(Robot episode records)
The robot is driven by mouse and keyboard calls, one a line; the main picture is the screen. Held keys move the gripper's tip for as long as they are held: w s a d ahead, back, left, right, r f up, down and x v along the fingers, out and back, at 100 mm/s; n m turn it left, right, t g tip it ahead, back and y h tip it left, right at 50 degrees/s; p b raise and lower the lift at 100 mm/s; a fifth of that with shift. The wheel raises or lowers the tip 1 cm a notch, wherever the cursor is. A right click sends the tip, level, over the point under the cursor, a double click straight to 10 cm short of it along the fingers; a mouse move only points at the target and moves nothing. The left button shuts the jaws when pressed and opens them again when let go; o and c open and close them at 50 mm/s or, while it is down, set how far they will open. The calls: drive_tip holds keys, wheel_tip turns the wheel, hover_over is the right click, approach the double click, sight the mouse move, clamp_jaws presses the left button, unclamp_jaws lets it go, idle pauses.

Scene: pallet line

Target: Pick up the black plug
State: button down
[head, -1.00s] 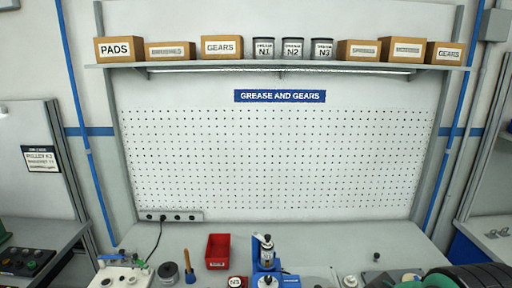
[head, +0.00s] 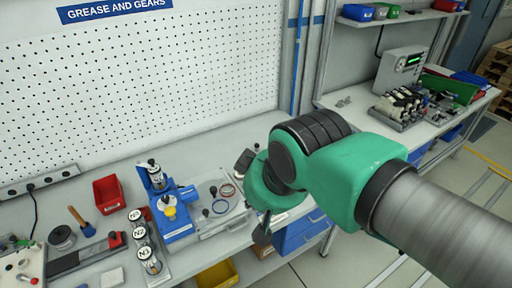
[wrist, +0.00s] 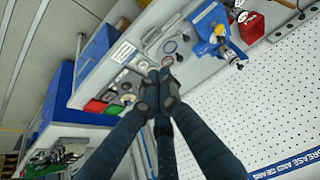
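Small dark knob-like pieces stand on a clear tray (head: 238,219) on the bench in the head view. One dark piece (head: 206,212) is at the tray's left part. I cannot tell for sure which is the black plug. My gripper (head: 262,236) hangs to the right of the tray, near the bench's front edge, pointing down. In the wrist view the dark fingers of my gripper (wrist: 160,75) converge with their tips close together over the bench. Nothing is visibly held. Any small gap between the tips is too small to judge.
A blue press (head: 178,224) stands left of the tray, beside white-lidded grease jars (head: 149,261) and a red bin (head: 108,194). Red and blue rings lie in the tray. Blue drawers (head: 298,238) are under the bench. A second bench with machines is at the right.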

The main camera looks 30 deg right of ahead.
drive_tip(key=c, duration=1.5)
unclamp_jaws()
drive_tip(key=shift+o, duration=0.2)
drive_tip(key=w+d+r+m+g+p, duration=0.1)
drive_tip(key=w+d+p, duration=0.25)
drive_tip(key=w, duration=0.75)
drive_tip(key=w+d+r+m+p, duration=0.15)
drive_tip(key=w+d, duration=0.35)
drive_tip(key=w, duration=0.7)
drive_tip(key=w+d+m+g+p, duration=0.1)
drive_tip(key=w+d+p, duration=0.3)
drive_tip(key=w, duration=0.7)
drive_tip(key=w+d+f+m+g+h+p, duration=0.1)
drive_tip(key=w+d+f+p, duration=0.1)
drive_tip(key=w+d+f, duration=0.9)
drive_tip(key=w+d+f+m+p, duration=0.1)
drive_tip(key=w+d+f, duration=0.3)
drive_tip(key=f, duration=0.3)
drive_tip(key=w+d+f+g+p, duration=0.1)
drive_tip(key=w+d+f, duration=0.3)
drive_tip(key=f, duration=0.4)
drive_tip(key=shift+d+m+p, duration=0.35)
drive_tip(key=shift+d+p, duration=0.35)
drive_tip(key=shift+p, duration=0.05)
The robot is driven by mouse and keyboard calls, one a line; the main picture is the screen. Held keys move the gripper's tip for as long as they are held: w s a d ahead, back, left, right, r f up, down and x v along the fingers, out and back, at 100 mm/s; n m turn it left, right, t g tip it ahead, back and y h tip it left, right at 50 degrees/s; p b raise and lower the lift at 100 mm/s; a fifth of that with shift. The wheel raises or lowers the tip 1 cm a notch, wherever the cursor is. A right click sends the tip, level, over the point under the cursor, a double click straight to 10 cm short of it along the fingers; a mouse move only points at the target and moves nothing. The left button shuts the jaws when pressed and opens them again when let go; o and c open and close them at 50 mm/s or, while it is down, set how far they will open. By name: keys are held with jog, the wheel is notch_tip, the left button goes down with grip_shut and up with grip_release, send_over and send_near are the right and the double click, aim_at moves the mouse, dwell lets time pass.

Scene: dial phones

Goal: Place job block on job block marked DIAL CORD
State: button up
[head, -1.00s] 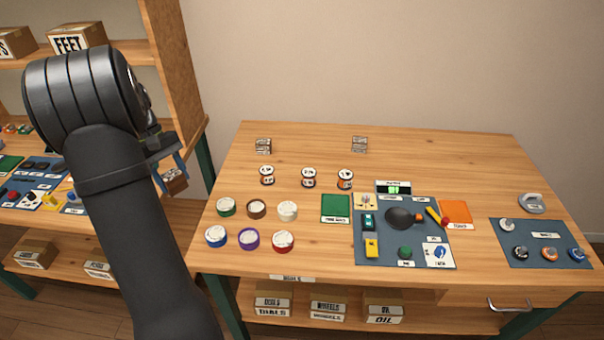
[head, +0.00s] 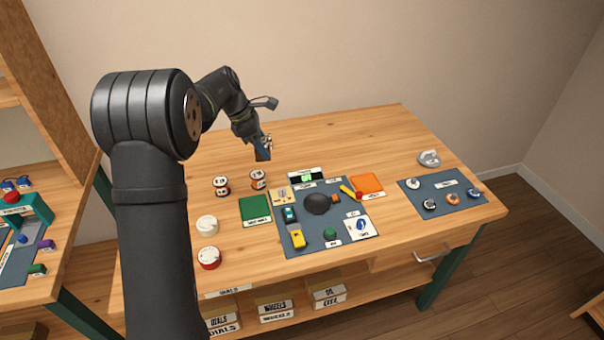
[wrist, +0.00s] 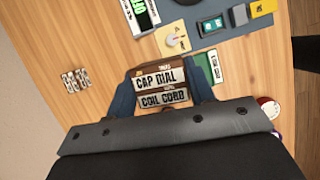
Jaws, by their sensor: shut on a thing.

What you have to do →
Reproduce every line precisely as given, omitting all pictures.

Answer to this task →
The robot is driven by mouse and keyboard calls, one a line; the main picture is the screen. Held keys move the gripper's tip for as long as they are held: w s a d ahead, back, left, right, r f up, down and x v along the fingers, out and back, at 100 mm/s; n m turn it left, right, t g tip it ahead, back and y h tip it left, right at 50 degrees/s; p b raise and lower the lift at 100 mm/s; a fifth of that with shift. The wheel raises or lowers the tip 1 cm a notch, wherever the cursor is. A right click sends the tip, level, over the point under the cursor, a double click straight to 10 cm short of it along the fingers; a mouse move only points at the target and moves nothing. The left button shuts the jaws when pressed and opens them again when let go; o and c open and close them at 50 mm/s or, while it is down, set how far they will open. The calls: drive_tip holds keys, wheel_tip turns the wheel, hover_over is the right click, approach the double click, sight the mouse move, clamp_jaws presses the left button, unclamp_jaws lets it go, idle pauses.

Scene: pallet line

Target: Pick up the black plug
State: button down
[head, -1.00s] 
[head, +0.00s] 
[wrist, +0.00s] 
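Small dark knob-like pieces stand on a clear tray (head: 238,219) on the bench in the head view. One dark piece (head: 206,212) is at the tray's left part. I cannot tell for sure which is the black plug. My gripper (head: 262,236) hangs to the right of the tray, near the bench's front edge, pointing down. In the wrist view the dark fingers of my gripper (wrist: 160,75) converge with their tips close together over the bench. Nothing is visibly held. Any small gap between the tips is too small to judge.
A blue press (head: 178,224) stands left of the tray, beside white-lidded grease jars (head: 149,261) and a red bin (head: 108,194). Red and blue rings lie in the tray. Blue drawers (head: 298,238) are under the bench. A second bench with machines is at the right.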

The main camera looks 30 deg right of ahead.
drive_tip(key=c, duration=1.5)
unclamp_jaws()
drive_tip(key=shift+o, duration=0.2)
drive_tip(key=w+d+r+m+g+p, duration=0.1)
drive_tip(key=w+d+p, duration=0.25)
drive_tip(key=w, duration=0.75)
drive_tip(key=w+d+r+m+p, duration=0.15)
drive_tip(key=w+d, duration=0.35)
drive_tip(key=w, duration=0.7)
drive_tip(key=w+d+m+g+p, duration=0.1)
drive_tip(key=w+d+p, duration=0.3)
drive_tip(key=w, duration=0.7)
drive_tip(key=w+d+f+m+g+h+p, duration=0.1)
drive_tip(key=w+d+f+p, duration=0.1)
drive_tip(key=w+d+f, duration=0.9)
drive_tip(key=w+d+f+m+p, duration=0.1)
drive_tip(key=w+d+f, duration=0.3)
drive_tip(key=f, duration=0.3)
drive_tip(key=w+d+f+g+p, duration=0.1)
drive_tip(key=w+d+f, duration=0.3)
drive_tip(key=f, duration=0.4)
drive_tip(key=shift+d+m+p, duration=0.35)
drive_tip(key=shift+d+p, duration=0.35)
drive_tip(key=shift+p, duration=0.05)
The robot is driven by mouse and keyboard calls, one a line; the main picture is the screen. Held keys move the gripper's tip for as long as they are held: w s a d ahead, back, left, right, r f up, down and x v along the fingers, out and back, at 100 mm/s; n m turn it left, right, t g tip it ahead, back and y h tip it left, right at 50 degrees/s; p b raise and lower the lift at 100 mm/s; a fifth of that with shift. The wheel raises or lowers the tip 1 cm a notch, wherever the cursor is. A right click sends the tip, level, over the point under the cursor, a double click straight to 10 cm short of it along the fingers; a mouse move only points at the target and moves nothing. The left button shuts the jaws when pressed and opens them again when let go; o and c open and close them at 50 mm/s or, while it is down, set how far they will open. By name: keys are held with jog, the wheel is notch_tip, the left button goes down with grip_shut and up with grip_release, send_over and send_near are the right and the double click, aim_at moves the mouse, dwell lets time pass.

Scene: dial phones

Goal: Place job block on job block marked DIAL CORD
State: button up
[head, -1.00s] 
[head, +0.00s] 
[wrist, +0.00s] 
Jaws, by their sensor: shut on a thing.

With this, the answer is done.